TASK TO COMPLETE ▸ Reproduce the data exactly and drop any pictures it holds.
──────── DATA BLOCK
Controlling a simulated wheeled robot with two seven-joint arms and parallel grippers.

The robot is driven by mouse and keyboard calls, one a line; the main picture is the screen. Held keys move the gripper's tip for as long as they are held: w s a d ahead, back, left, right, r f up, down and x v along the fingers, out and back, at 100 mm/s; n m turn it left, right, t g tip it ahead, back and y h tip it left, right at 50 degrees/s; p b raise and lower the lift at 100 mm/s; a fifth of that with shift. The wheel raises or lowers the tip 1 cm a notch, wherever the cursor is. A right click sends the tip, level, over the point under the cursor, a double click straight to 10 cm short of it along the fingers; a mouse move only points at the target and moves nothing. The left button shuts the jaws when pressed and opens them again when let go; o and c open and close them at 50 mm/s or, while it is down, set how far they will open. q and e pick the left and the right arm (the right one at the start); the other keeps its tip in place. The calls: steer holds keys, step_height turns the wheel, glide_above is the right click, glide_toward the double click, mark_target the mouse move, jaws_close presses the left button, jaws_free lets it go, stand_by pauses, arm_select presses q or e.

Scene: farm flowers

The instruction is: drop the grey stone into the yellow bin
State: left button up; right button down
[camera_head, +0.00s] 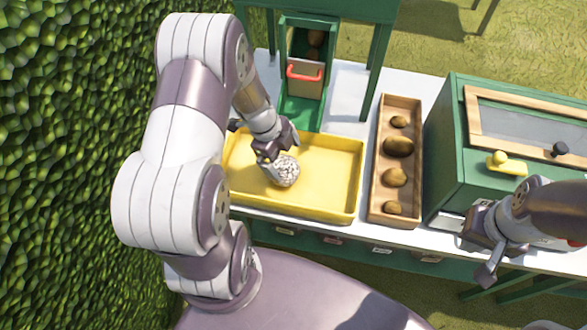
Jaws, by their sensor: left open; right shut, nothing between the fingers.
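The grey speckled stone (286,172) is at the yellow bin (335,191), a shallow tray on the white table. It appears inside the bin, near its middle. My left gripper (268,155) is open, right at the upper left of the stone. I cannot tell whether the fingers touch the stone or whether it rests on the bin floor. My right gripper (485,272) is shut and empty at the table's front right, away from the bin.
A wooden tray (378,175) with several brown lumps stands right of the bin. A green cabinet (446,153) with a glazed lid is further right. A green chute with a red-handled gate (304,78) stands behind the bin. A hedge (60,200) is at left.

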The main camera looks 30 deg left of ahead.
────────────────
OUTPUT BELOW ▸
Controlling a simulated wheeled robot with two seven-joint arms and parallel grippers.

The robot is driven by mouse and keyboard calls, one a line; the main picture is the screen. Held keys move the gripper's tip for as long as they are held: w s a d ahead, back, left, right, r f up, down and x v along the fingers, out and back, at 100 mm/s; n m turn it left, right, t g tip it ahead, back and y h tip it left, right at 50 degrees/s; p b raise and lower the lift at 100 mm/s; a fifth of that with shift. The wheel raises or lowers the tip 1 cm a notch, wherever the cursor is. A right click sends the tip, level, over the point under the cursor, a double click straight to 10 cm short of it along the fingers; a mouse move only points at the target and moves nothing. The left button shuts the jaws when pressed and opens them again when let go; o and c open and close them at 50 mm/s or, while it is down, set how far they will open. q and e pick the left and the right arm (the right one at the start); the other keeps its tip in place. The calls: steer holds keys, step_height turns the wheel, glide_above is the right click, glide_toward the double click, mark_target the mouse move, jaws_close presses the left button, jaws_free lets it go, stand_by pauses, arm_select presses q or e.

Scene: farm flowers

The instruction is: drop the grey stone into the yellow bin
State: left button up; right button down
[camera_head, +0.00s] 
Jaws, by their sensor: left open; right shut, nothing between the fingers.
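The grey speckled stone (286,172) is at the yellow bin (335,191), a shallow tray on the white table. It appears inside the bin, near its middle. My left gripper (268,155) is open, right at the upper left of the stone. I cannot tell whether the fingers touch the stone or whether it rests on the bin floor. My right gripper (485,272) is shut and empty at the table's front right, away from the bin.
A wooden tray (378,175) with several brown lumps stands right of the bin. A green cabinet (446,153) with a glazed lid is further right. A green chute with a red-handled gate (304,78) stands behind the bin. A hedge (60,200) is at left.

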The main camera looks 30 deg left of ahead.

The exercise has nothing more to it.